Page MenuHomePhabricator

Improve Echo seentime code for multi-DC access
Closed, ResolvedPublic

Description

As part of T212129: Move MainStash out of Redis to a simpler multi-dc aware solution, we want to migrate the storage for Echo's seen-time from Redis to Cassandra (via Kask and [[ https://gerrit.wikimedia.org/g/mediawiki/core/+/bcbd880b1310acabd22046ea4ccfc7fc157b17c8/includes/libs/objectcache/RESTBagOStuff.php | RESTBagOStuff ]]). To facilitate that, we need the following:

NOTE: TTLs will be configured Kask-side, requiring no action on the part of the Echo extension

Event Timeline

There are a very large number of changes, so older changes are hidden. Show Older Changes
Restricted Application added a subscriber: Aklapper. · View Herald Transcript

Migrating from one storage backend to another, and from individual keys to pairs, would be a bit complicated. @mobrovac suggested that it would be easier if we could do both of these migrations at the same time. One way to do that would be to create a config setting that takes an array of storage backends, and have the code try these in order when reading. That way we can configure it to read first from the new backend, then the old backend (and then the user preference, which we still have fallback code for today), but only write new values to the first one, and we could make the pair vs separate keys thing a property of each storage backend as well.

Another issue @mobrovac pointed out is that there is no set date when we could stop reading from the old backend, because the keys in it never expire. Instead, I think we would have to write a migration script that fetches the seentime for every user through the fallback chain, and writes it to the new backend (if we write values from the fallback storage to the primary storage on get, this could just loop over all users and call the getter). After this script has run, we could then remove the fallback backends from the config (and finally remove the hidden prefence!)..

As for TTLs, I propose that we set a long but finite TTL (say, 90 days). When there's no seentime for the user because it's expired from the store, we'd fall back to the UNIX epoch, meaning we'd always think they had unseen notifications. For sanity, we would have to make sure that a user who has no seentime but also has no unread notifications is not considered to have unseen notifications.

@Catrope MultiWriteBagOStuff does what you're talking about, so it's probably not necessary to replicate it in the Echo code. We can do it with a configuration.

I think we'd still need a migration script, though.

@Catrope also, I talked to @kaldari by email yesterday, and he thought that all the data was going into the main stash. Is that true? I might need to review the Echo code again.
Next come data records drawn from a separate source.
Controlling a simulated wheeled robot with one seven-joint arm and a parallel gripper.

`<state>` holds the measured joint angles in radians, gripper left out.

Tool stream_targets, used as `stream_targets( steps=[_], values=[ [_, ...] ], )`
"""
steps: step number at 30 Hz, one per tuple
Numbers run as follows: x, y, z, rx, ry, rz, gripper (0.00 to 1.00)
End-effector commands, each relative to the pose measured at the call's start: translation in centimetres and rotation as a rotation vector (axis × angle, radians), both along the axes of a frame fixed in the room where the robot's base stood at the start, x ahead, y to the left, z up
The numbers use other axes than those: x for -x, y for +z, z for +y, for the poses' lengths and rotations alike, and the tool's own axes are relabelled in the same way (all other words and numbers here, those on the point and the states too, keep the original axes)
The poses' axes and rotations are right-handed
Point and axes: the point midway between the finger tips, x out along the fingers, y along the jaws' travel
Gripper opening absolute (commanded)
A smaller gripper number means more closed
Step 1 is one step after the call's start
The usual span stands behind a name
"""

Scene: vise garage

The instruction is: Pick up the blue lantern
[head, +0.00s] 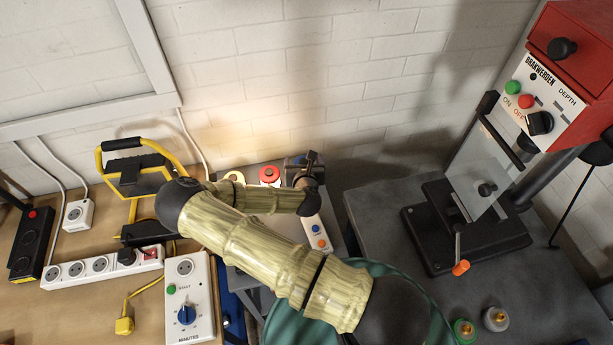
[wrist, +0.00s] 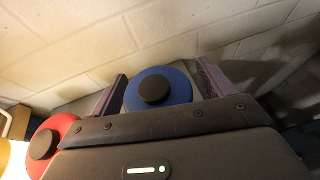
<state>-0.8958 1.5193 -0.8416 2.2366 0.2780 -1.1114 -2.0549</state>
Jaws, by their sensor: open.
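The blue lantern (wrist: 172,98) shows in the wrist view as a round blue top with a dark knob. It stands between the two fingers of my open gripper (wrist: 160,80), with a visible space on each side. Its lower part is hidden by the gripper body. In the head view my gripper (head: 304,162) is by the brick wall, at the back of a grey surface. I cannot make out the blue lantern there; my gripper and arm cover that spot.
A red lantern (head: 269,174) and a yellow lantern (head: 234,177) stand left of my gripper. The red one (wrist: 53,140) is close to it. A power strip (head: 85,270) and timer box (head: 189,300) lie left. A red drill press (head: 560,75) stands right.

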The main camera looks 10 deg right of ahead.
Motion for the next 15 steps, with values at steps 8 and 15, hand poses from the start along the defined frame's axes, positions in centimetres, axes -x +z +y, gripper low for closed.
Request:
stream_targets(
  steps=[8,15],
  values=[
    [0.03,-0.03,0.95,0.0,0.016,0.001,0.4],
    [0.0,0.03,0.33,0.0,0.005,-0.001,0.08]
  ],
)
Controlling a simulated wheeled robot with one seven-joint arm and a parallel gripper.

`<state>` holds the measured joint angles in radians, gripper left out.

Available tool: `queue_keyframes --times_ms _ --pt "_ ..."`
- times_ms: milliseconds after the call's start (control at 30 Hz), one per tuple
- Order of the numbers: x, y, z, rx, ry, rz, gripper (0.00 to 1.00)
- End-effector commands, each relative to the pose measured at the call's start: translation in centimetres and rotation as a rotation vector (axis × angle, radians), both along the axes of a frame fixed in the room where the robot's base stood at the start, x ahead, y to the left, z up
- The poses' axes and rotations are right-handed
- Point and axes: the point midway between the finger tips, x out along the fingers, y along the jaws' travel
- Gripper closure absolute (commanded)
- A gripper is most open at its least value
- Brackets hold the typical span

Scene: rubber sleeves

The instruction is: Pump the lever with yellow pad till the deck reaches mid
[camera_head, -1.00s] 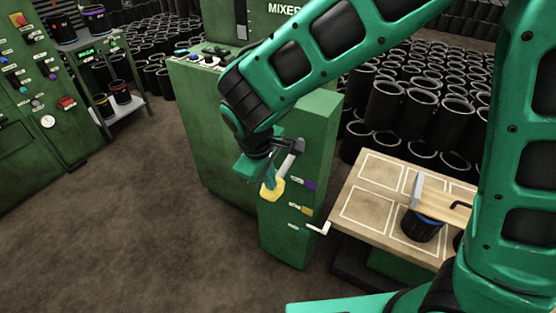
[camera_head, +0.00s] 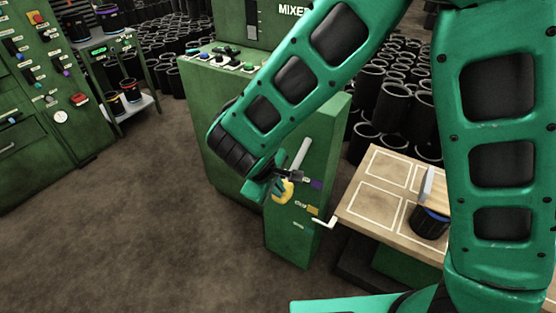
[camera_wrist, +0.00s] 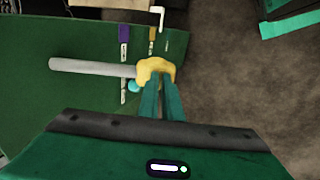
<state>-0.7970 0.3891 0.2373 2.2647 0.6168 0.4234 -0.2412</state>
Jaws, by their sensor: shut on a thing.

@Catrope also, I talked to @kaldari by email yesterday, and he thought that all the data was going into the main stash. Is that true? I might need to review the Echo code again.

No, that's not true. He repeated that in our team meeting this morning (he thought all data was in Redis), but that's not true and hasn't been for a long time. The rest of the data is all stored in the database. (And the number of unread notifications for each user is cached in WANCache.)

  • Set TTLs to allow seentimes to expire (right now they are stored forever)

I wonder whether setting TTLs is needed or desirable, really. The reason why this is a potential issue now is that Redis might evict some keys if it doesn't have room to store new ones. However, since we are going to migrate necessarily to a multi-DC-enabled solution, we can afford to store all needed keys indefinitely. In other words, you have been treating the main stash as permanent storage so far, and unless there are explicit application-level reasons to start TTL'ing the data, I'd suggest to keep it that way.

As for TTLs, I propose that we set a long but finite TTL (say, 90 days). When there's no seentime for the user because it's expired from the store, we'd fall back to the UNIX epoch, meaning we'd always think they had unseen notifications. For sanity, we would have to make sure that a user who has no seentime but also has no unread notifications is not considered to have unseen notifications.

If I'm not wrong, using the epoch time would mean larger tables scans in the DB, which is undesirable. I'd like to understand whether TTL'ing is necessary first, before we try finding solutions to the data has expired problem.

OK, if we can get away with not TTLing the data at all, that would certainly be simpler!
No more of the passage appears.